Each line of the material must be repeated precisely, with the pictures left out.

——————————

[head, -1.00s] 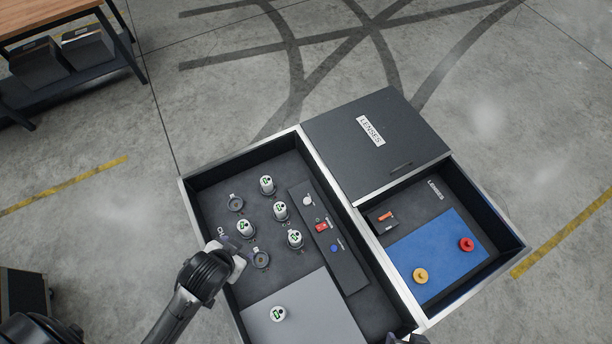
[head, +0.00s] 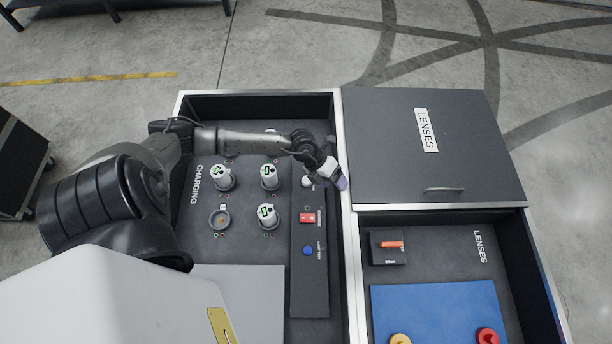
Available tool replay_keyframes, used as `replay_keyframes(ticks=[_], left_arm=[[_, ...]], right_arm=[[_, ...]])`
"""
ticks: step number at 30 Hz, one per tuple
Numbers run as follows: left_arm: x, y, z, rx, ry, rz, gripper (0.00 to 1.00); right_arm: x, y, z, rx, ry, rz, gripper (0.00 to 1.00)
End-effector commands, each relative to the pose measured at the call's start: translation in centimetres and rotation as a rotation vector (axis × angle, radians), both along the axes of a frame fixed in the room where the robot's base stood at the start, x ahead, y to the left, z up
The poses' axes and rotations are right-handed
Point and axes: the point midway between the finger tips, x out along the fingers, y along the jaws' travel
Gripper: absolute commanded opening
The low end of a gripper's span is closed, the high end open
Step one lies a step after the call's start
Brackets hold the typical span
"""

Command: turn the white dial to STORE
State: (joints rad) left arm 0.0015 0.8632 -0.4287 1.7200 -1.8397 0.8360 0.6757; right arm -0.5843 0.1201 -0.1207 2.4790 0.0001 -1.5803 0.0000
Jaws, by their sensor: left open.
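The white dial (head: 307,182) sits at the far end of the dark control strip (head: 310,285) in the left tote. It is partly covered by my left gripper (head: 341,184), and its label and pointing direction are too small or hidden to read. My left gripper is open and empty. It hangs just right of the dial, over the strip's right edge and near the tote's divider wall. I cannot tell whether it touches the dial. My right gripper is not in view.
A red switch (head: 307,217) and a blue button (head: 308,251) are on the same strip. Several white canisters, including one (head: 268,216), stand left of it beside an empty round socket (head: 220,219). A closed LENSES lid (head: 470,150) lies to the right.

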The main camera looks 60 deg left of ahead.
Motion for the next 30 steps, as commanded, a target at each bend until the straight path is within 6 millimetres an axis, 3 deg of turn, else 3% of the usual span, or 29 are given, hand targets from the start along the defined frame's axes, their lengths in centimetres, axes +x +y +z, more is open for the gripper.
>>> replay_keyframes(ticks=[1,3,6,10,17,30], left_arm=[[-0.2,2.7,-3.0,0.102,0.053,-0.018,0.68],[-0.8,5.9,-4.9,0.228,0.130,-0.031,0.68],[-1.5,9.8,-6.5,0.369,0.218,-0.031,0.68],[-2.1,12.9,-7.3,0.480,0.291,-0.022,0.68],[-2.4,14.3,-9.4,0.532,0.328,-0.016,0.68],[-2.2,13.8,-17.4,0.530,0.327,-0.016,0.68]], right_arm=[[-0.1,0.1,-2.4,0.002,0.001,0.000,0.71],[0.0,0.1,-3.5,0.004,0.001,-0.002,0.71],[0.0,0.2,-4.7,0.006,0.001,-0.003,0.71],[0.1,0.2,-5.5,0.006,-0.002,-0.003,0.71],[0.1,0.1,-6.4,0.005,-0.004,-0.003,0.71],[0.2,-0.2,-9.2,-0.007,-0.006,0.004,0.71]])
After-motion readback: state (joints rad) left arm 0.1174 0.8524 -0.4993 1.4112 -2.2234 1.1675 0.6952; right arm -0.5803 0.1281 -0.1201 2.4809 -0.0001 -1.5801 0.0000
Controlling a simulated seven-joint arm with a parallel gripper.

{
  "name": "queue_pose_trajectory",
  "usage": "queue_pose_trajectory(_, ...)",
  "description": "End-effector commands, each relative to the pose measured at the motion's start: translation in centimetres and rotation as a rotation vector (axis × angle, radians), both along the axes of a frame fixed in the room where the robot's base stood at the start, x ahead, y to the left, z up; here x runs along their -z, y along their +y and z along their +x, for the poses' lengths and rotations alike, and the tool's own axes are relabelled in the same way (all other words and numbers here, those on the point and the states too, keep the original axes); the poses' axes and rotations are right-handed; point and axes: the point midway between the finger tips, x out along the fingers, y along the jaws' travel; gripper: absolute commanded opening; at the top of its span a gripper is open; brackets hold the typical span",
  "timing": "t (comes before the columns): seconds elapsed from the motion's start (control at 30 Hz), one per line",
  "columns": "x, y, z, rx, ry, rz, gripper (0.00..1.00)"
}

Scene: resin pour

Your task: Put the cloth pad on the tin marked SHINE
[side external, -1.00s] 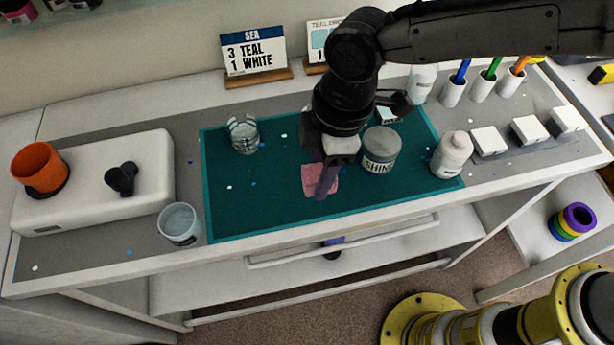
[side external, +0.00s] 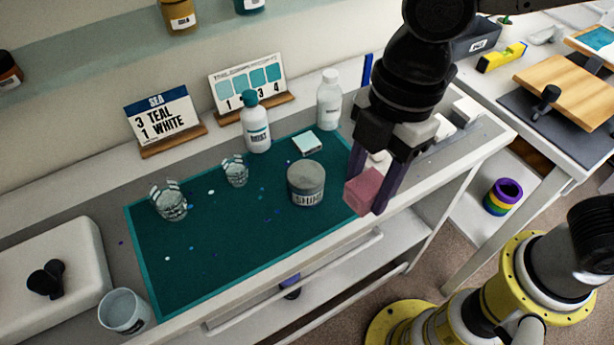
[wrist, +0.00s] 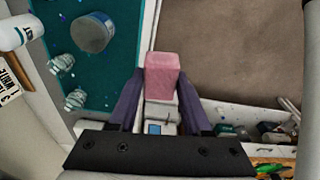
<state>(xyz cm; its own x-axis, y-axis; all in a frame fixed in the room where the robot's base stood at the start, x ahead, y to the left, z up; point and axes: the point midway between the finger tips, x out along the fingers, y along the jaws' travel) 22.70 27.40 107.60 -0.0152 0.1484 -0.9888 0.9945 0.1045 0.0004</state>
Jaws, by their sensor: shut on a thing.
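The cloth pad is a pink block (side external: 362,192) held between the purple fingers of my gripper (side external: 383,197), which is shut on it. In the side view it appears raised above the right front edge of the mat, to the right of the tin. The SHINE tin (side external: 306,185) is a squat grey-lidded tin standing upright on the teal mat, its label partly readable and its top bare. The wrist view also shows the pad (wrist: 161,75) between the fingertips, and the tin (wrist: 92,33) at upper left, apart from the pad.
The teal mat (side external: 190,270) also carries glass cups (side external: 170,203), a white bottle (side external: 255,125) and a small pale block (side external: 307,143). Another white bottle (side external: 329,100) stands behind. Signs (side external: 165,120) line the back. A clear cup (side external: 125,310) stands at front left.

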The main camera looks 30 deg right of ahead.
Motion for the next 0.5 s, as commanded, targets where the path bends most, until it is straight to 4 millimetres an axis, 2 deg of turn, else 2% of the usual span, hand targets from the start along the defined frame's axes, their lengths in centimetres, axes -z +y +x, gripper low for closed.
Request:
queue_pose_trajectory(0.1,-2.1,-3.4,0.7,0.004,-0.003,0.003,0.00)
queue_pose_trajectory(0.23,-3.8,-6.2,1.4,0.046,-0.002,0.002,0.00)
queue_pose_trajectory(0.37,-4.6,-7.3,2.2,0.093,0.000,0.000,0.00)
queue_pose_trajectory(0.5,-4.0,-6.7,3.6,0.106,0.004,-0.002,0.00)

——————————

▶ _ANSWER FOR THE TASK_:
[head, -1.00s] 
[head, +0.00s] 
Available tool replay_keyframes, used as `replay_keyframes(ticks=[_], left_arm=[[_, ...]], right_arm=[[_, ...]])`
"""
ticks: step number at 30 Hz, one per tuple
Numbers run as follows: left_arm: x, y, z, rx, ry, rz, gripper (0.00 to 1.00); right_arm: x, y, z, rx, ry, rz, gripper (0.00 to 1.00)
End-effector commands, each relative to the pose measured at the call's start: translation in centimetres and rotation as a rotation vector (axis × angle, radians), both along the axes of a frame fixed in the room where the robot's base stood at the start, x ahead, y to the left, z up
The poses' axes and rotations are right-handed
Point and axes: the point midway between the finger tips, x out along the fingers, y along the jaws' travel
Gripper: absolute commanded opening
The low end of a gripper's span is closed, the high end open
Step one lies a step after the call's start
Brackets hold the typical span
"""

Command: turn the white dial to STORE
State: (joints rad) left arm 0.0015 0.8632 -0.4287 1.7200 -1.8397 0.8360 0.6757; right arm -0.5843 0.1201 -0.1207 2.4790 0.0001 -1.5803 0.0000
Jaws, by their sensor: left open.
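The white dial (head: 307,182) sits at the far end of the dark control strip (head: 310,285) in the left tote. It is partly covered by my left gripper (head: 341,184), and its label and pointing direction are too small or hidden to read. My left gripper is open and empty. It hangs just right of the dial, over the strip's right edge and near the tote's divider wall. I cannot tell whether it touches the dial. My right gripper is not in view.
A red switch (head: 307,217) and a blue button (head: 308,251) are on the same strip. Several white canisters, including one (head: 268,216), stand left of it beside an empty round socket (head: 220,219). A closed LENSES lid (head: 470,150) lies to the right.

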The main camera looks 60 deg left of ahead.
Motion for the next 30 steps, as commanded, a target at each bend until the straight path is within 6 millimetres an axis, 3 deg of turn, else 3% of the usual span, or 29 are given, hand targets from the start along the defined frame's axes, their lengths in centimetres, axes +x +y +z, more is open for the gripper.
>>> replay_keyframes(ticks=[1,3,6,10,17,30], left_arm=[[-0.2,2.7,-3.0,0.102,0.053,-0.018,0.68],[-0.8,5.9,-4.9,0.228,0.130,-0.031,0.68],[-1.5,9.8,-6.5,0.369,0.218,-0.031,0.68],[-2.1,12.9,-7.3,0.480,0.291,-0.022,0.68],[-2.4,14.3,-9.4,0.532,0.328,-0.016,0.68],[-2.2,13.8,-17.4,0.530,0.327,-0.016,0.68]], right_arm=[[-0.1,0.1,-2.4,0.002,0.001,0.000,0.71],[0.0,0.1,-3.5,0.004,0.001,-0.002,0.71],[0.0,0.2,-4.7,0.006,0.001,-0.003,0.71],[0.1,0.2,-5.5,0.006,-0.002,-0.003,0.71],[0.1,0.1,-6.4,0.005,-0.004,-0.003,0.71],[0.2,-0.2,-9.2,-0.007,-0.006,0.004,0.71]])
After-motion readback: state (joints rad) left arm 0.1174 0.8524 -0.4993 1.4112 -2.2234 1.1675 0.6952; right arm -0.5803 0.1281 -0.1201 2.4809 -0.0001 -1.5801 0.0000
Controlling a simulated seven-joint arm with a parallel gripper.

{
  "name": "queue_pose_trajectory",
  "usage": "queue_pose_trajectory(_, ...)",
  "description": "End-effector commands, each relative to the pose measured at the motion's start: translation in centimetres and rotation as a rotation vector (axis × angle, radians), both along the axes of a frame fixed in the room where the robot's base stood at the start, x ahead, y to the left, z up; here x runs along their -z, y along their +y and z along their +x, for the poses' lengths and rotations alike, and the tool's own axes are relabelled in the same way (all other words and numbers here, those on the point and the states too, keep the original axes); the poses' axes and rotations are right-handed; point and axes: the point midway between the finger tips, x out along the fingers, y along the jaws' travel; gripper: absolute commanded opening; at the top of its span a gripper is open; brackets hold the typical span",
  "timing": "t (comes before the columns): seconds elapsed from the motion's start (control at 30 Hz), one per line",
  "columns": "x, y, z, rx, ry, rz, gripper (0.00..1.00)"
}

Scene: resin pour

Your task: Put the cloth pad on the tin marked SHINE
[side external, -1.00s] 
[side external, +0.00s] 
[wrist, +0.00s] 
<state>(xyz cm; its own x-axis, y-axis; all in a frame fixed in the room where the robot's base stood at the start, x ahead, y to the left, z up; point and axes: the point midway between the finger tips, x out along the fingers, y along the jaws' travel) 22.70 27.40 107.60 -0.0152 0.1484 -0.9888 0.9945 0.1045 0.0004</state>
Jaws, by their sensor: shut on a thing.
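The cloth pad is a pink block (side external: 362,192) held between the purple fingers of my gripper (side external: 383,197), which is shut on it. In the side view it appears raised above the right front edge of the mat, to the right of the tin. The SHINE tin (side external: 306,185) is a squat grey-lidded tin standing upright on the teal mat, its label partly readable and its top bare. The wrist view also shows the pad (wrist: 161,75) between the fingertips, and the tin (wrist: 92,33) at upper left, apart from the pad.
The teal mat (side external: 190,270) also carries glass cups (side external: 170,203), a white bottle (side external: 255,125) and a small pale block (side external: 307,143). Another white bottle (side external: 329,100) stands behind. Signs (side external: 165,120) line the back. A clear cup (side external: 125,310) stands at front left.

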The main camera looks 30 deg right of ahead.
Motion for the next 0.5 s, as commanded, targets where the path bends most, until it is straight to 4 millimetres an axis, 2 deg of turn, else 2% of the usual span, hand targets from the start along the defined frame's axes, their lengths in centimetres, axes -z +y +x, gripper low for closed.
Request:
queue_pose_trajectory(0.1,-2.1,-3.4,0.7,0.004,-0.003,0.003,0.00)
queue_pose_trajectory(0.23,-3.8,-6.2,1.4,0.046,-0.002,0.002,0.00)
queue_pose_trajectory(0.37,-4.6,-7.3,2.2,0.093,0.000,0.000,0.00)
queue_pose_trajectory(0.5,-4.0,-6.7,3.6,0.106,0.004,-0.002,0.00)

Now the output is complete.